Être un ver, quelle force! [To be a worm, what strength!]

Victor Hugo, L’Homme qui rit [The Man Who Laughs], 1869

Tell me about the worms!

Beckett, Waiting for Godot, 1953

On 12 August 1948, Samuel Beckett wrote to his friend, the art critic Georges Duthuit, wondering where he might find ‘the terms, the rhythms’ necessary to go on writing. Beckett informs Duthuit that while out walking that evening ‘among the dripping bracken’ he had decided

we need a motive to blow up all this dismal mixture. It is surely to be sought where everything must be sought now, in the eternally larval, no, something else, in the courage of the imperfection of non-being too, in which we are intermittently assailed by the temptation still to be, a little, and the glory of having been a little, beneath an unforgettable sky.

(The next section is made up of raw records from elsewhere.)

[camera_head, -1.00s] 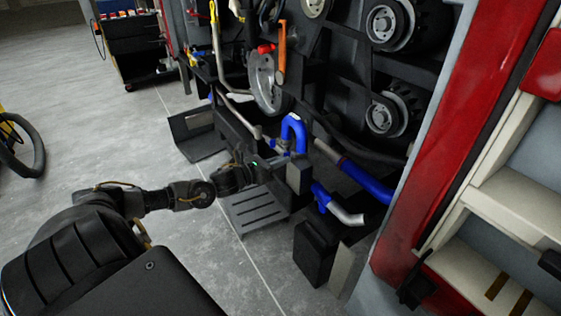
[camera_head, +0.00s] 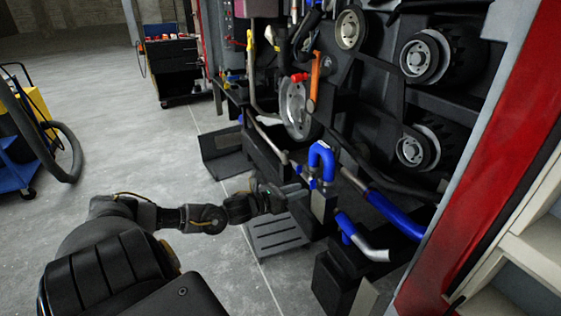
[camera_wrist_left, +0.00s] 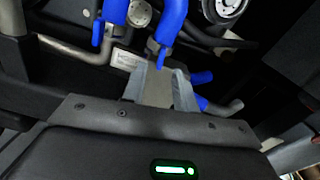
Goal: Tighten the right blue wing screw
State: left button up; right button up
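A blue inverted-U hose (camera_head: 321,153) stands above a dark block in the middle of the head view. It also shows at the top of the left wrist view (camera_wrist_left: 172,20). Two small blue parts that look like wing screws show at its lower ends: a left one (camera_wrist_left: 97,33) and a right one (camera_wrist_left: 158,52). In the head view they are too small to make out well. My left gripper (camera_wrist_left: 160,80) points at the hose's lower end, its fingers apart, just short of the right wing screw. Nothing shows held between them. My right gripper is out of view.
Another blue hose with a metal pipe end (camera_head: 362,243) lies to the right. A blue-sleeved pipe (camera_head: 398,216) runs behind it. Black wheels (camera_head: 428,57) hang above. A slotted plate (camera_head: 276,237) lies below my arm. Grey floor is open on the left.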

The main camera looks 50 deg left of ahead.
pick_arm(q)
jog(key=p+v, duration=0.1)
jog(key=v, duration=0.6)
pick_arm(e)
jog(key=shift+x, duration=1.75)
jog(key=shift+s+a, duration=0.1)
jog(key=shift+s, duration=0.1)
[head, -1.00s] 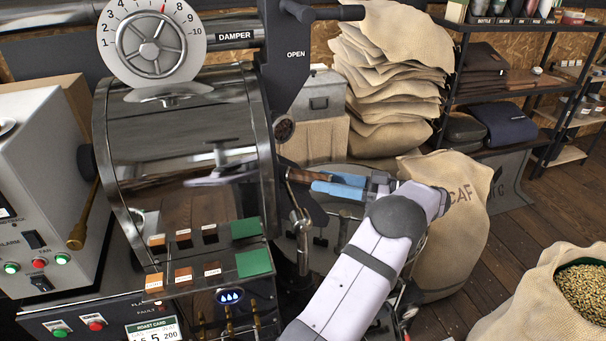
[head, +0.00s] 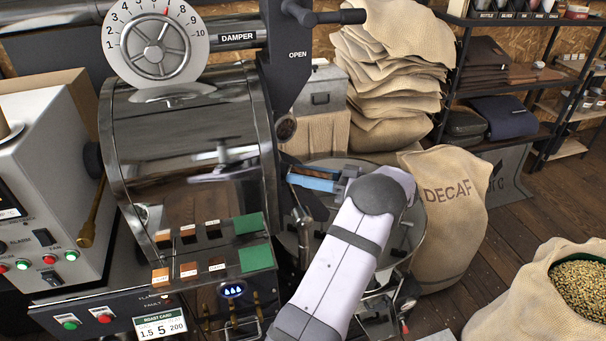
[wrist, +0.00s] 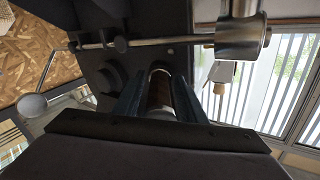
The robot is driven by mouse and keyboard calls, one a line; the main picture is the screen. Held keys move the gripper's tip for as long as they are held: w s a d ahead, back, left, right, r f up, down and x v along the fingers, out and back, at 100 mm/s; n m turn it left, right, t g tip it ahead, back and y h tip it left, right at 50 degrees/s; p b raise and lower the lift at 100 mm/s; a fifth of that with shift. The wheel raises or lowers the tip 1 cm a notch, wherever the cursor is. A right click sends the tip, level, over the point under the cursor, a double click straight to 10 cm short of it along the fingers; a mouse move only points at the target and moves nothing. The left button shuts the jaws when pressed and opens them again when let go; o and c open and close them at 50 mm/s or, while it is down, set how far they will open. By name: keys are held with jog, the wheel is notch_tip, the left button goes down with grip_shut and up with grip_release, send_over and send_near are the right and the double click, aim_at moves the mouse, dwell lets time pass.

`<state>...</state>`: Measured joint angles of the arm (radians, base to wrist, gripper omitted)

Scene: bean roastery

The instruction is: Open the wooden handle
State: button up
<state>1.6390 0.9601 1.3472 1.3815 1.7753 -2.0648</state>
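The wooden handle (wrist: 160,88) shows in the wrist view as a short brown bar, lying between my gripper's two dark-looking fingers. Its near end is pale and rounded. In the head view my gripper (head: 292,177), with blue fingers, points left at the front of the roaster, just right of the drum, and the fingers hide most of the handle. The fingers lie along both sides of the handle. I cannot tell whether they press on it or leave a small gap.
The shiny roaster drum (head: 190,140) is close to the left of my gripper. A round cooling tray (head: 408,235) lies below and right. A dark lever (head: 335,17) sticks out above. A DECAF sack (head: 450,210) stands to the right, with open floor beyond it.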

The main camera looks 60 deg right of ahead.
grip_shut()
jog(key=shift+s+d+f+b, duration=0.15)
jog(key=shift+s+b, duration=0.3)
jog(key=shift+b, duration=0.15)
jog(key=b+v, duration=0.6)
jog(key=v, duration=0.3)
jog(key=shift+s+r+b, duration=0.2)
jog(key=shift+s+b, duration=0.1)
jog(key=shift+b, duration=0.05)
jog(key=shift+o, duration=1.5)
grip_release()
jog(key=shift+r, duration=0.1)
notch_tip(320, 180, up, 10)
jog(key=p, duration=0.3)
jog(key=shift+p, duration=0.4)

Yes, to be sought in the impossibility of ever being wrong enough, of ever being ridiculous and defenceless enough.

These somewhat cryptic remarks occur in the context of a discussion between Beckett and Duthuit about the state of contemporary art, which developed into a sequence of published conversations entitled Three Dialogues (1949). In it, Beckett speaks of an art that has turned away from existing forms of expression in order to confront its overwhelming sense of helplessness and failure – an art that is ‘weary of pretending to be able, of being able … of going a little further along a dreary road’ (PTD 103). Here too, the emphasis is on ‘the impossibility of ever being wrong enough’ or ‘defenceless enough’, and yet there is also something faintly hopeful in the author's account of a post-war subject who, having been reduced to a frail and shell-less creature, senses some small prospect of new life stirring beneath ‘an unforgettable sky’. Creative expression, Beckett seems to be suggesting, is now to be sought on the threshold of being – between the ‘glory of having been a little’, and ‘the temptation still to be, a little’ – where life, having reached the verge of extinction, seems somehow to persist at this low level.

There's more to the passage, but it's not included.